Rows about robot tasks
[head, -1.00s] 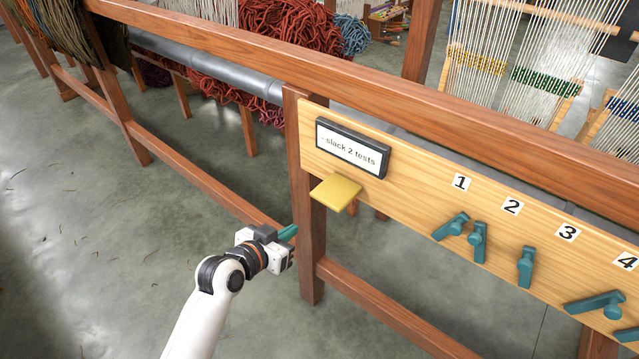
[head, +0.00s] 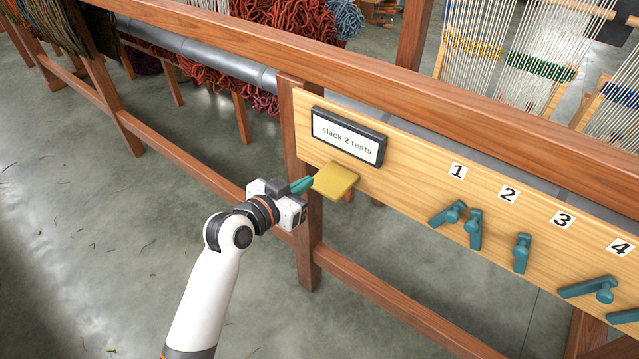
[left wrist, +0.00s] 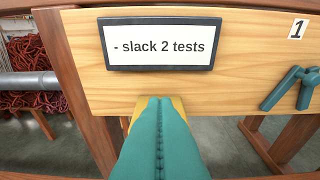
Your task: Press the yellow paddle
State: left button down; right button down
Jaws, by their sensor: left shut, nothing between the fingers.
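The yellow paddle (head: 336,180) sticks out from the light wooden board (head: 400,190), below a small dark-framed sign reading "- slack 2 tests" (head: 347,138). My left gripper (head: 308,184) is shut and empty, its teal fingertips just left of the paddle's near edge in the head view. Whether they touch the paddle I cannot tell. In the left wrist view the shut fingers (left wrist: 158,125) point at the paddle (left wrist: 178,103) and hide most of it. My right gripper is not in view.
Several teal levers (head: 521,252) sit on the board to the right, under number labels. A wooden post (head: 305,240) and a lower rail (head: 385,305) lie under the board. Wool skeins (head: 275,45) hang behind the frame. The floor at left is clear.

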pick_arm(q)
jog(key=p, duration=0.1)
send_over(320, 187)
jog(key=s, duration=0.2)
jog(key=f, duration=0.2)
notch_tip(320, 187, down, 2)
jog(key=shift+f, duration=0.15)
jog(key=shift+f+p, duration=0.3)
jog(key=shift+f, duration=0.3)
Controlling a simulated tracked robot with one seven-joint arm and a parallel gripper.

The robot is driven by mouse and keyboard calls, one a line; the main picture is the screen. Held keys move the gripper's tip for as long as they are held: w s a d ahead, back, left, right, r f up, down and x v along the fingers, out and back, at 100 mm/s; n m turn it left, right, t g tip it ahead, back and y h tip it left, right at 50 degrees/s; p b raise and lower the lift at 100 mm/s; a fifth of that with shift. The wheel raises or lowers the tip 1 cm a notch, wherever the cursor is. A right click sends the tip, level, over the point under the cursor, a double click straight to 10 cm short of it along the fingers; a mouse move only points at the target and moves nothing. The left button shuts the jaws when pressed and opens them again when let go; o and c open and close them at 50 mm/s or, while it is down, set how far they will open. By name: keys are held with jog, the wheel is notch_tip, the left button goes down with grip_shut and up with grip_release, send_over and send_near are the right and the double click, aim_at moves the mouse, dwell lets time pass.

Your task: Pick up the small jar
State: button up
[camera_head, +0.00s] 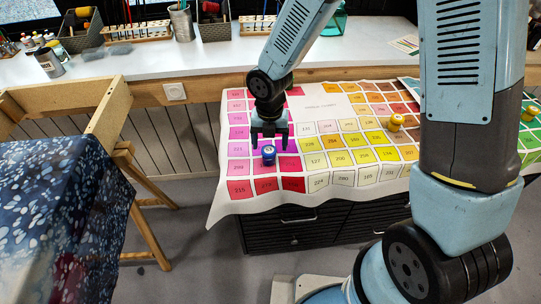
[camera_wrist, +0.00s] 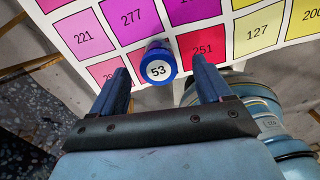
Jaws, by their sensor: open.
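The small jar (camera_head: 268,153) is blue and stands on the colour chart (camera_head: 234,203) near its front left part. In the wrist view the jar (camera_wrist: 158,68) shows a white round label with "53" on its lid. My gripper (camera_head: 269,140) is open just behind and above the jar in the head view. In the wrist view my gripper's two fingers (camera_wrist: 162,80) point toward the jar, which appears between and slightly beyond their tips. I see no contact between the fingers and the jar.
A yellow jar (camera_head: 396,122) stands further right on the chart, and a green-area jar (camera_head: 530,113) sits at the far right. A wooden frame with blue patterned cloth (camera_head: 60,220) stands at left. A white counter (camera_head: 140,66) with pots and racks runs behind.

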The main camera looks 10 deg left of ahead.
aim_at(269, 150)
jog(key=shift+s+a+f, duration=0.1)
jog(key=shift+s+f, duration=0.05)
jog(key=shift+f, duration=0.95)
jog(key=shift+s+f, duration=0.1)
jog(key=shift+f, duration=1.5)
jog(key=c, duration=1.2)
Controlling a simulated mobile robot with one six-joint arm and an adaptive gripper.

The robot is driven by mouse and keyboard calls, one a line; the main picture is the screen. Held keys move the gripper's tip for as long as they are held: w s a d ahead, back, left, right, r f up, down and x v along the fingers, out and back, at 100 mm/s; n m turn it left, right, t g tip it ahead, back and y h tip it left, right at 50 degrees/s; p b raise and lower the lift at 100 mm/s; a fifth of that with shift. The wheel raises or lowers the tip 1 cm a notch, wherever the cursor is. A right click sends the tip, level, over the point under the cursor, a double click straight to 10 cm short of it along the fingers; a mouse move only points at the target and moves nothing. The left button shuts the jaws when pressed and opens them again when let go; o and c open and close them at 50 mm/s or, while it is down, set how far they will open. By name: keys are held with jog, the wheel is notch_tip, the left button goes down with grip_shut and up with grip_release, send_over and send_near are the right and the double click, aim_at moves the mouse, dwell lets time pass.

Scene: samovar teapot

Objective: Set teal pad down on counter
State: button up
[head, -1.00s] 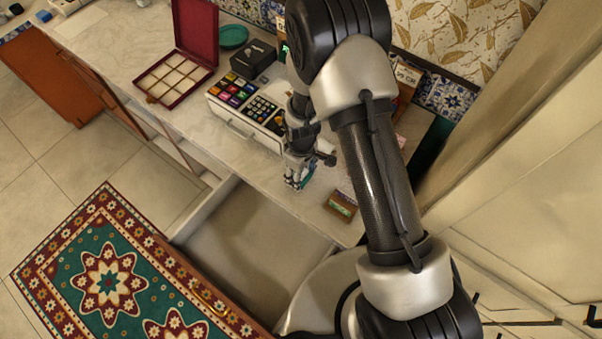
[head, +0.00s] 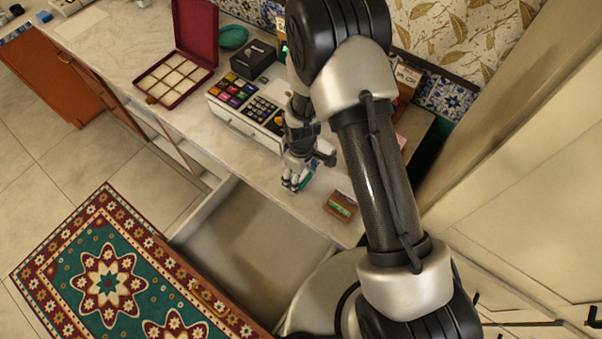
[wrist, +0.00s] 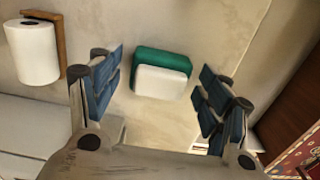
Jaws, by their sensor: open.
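The teal pad (wrist: 146,61) lies on the counter, with a white block-like face on its near side in the wrist view. In the head view only a small teal part (head: 308,176) shows beside my fingers. My gripper (head: 293,184) is low over the counter near the open drawer. In the wrist view my gripper (wrist: 162,76) is open, with the pad between its blue-padded fingers and a visible gap on each side.
The open drawer (head: 250,236) lies below the counter's front edge (head: 262,189). A small wooden box (head: 341,206) stands right of my gripper. The white tea organizer (head: 232,117) is behind it. A white roll (wrist: 32,52) shows at left in the wrist view.

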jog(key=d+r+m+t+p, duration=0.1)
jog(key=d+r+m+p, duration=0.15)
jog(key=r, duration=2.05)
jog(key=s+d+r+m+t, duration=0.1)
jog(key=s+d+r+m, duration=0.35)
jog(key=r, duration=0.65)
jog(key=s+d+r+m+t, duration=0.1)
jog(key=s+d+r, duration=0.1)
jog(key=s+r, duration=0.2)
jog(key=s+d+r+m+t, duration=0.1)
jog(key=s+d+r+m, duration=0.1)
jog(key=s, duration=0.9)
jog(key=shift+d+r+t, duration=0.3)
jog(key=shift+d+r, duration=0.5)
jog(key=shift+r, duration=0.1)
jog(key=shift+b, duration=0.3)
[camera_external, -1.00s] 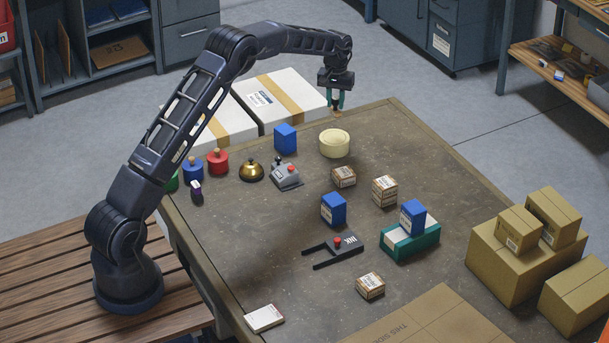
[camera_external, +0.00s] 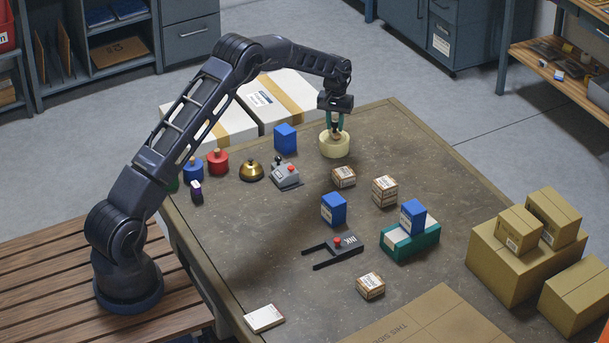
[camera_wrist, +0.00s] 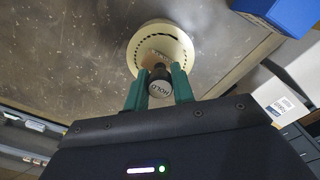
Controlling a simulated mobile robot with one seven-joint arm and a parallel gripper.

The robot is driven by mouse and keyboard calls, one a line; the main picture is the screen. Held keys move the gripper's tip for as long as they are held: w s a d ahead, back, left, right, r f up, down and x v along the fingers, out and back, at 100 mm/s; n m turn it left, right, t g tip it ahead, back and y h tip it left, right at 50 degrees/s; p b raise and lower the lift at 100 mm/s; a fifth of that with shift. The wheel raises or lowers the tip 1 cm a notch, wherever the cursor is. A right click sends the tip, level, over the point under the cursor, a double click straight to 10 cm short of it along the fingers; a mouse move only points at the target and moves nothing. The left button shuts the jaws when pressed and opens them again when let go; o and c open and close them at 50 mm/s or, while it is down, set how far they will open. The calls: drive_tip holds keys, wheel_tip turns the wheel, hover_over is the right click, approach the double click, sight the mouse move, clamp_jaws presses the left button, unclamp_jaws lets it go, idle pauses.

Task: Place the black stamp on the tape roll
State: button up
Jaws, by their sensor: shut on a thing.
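My gripper (camera_external: 335,128) is shut on the black stamp (camera_wrist: 159,84), gripping its dark round knob marked HOLD between the green fingers. The stamp's brown lower part shows beyond the knob in the wrist view. The cream tape roll (camera_external: 334,149) lies flat near the table's far edge. In the wrist view the tape roll (camera_wrist: 139,46) surrounds the stamp's lower part in the picture. The gripper is right over the roll; whether the stamp touches it I cannot tell. In the external view the fingers mostly hide the stamp.
A blue box (camera_external: 285,138) stands left of the roll, and a grey device (camera_external: 286,174) with a red button sits in front of that box. A small carton (camera_external: 343,177) lies in front of the roll. A brass bell (camera_external: 251,170) and red stamp (camera_external: 218,161) are further left.

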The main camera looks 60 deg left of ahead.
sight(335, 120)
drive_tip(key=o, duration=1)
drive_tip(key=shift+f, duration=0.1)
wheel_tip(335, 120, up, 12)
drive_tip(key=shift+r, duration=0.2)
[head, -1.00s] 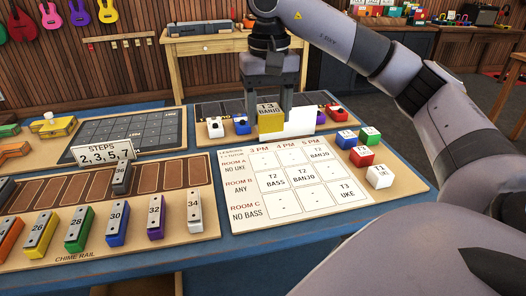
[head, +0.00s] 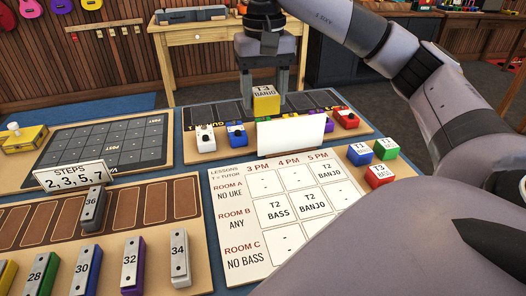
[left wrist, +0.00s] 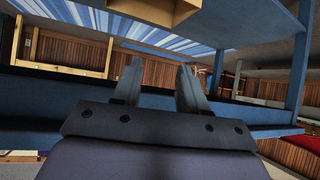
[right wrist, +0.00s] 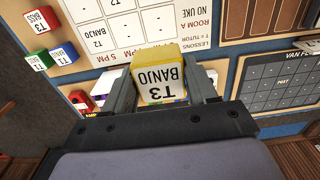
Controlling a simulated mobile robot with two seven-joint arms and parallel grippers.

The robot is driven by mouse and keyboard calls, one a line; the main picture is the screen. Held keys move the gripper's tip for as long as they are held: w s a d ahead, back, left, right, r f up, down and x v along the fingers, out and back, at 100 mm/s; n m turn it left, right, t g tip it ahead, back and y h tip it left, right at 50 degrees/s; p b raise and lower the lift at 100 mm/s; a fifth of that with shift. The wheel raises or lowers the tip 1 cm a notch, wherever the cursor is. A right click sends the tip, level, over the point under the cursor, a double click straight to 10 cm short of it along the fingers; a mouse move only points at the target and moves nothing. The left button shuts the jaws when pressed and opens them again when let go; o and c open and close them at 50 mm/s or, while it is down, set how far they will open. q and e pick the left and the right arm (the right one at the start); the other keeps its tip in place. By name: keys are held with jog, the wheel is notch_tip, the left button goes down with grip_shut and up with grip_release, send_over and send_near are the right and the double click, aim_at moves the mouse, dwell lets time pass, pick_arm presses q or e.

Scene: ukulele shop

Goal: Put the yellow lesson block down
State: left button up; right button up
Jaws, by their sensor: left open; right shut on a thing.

### STATED EXERCISE
Starting at the line that contains "Objective: Set teal pad down on counter" and stopping after the line that contains "[wrist, +0.00s]", copy every line exactly. Leave any pictures behind.

### CORRECT OUTPUT
Objective: Set teal pad down on counter
State: button up
[head, -1.00s] 
[head, +0.00s] 
[wrist, +0.00s] 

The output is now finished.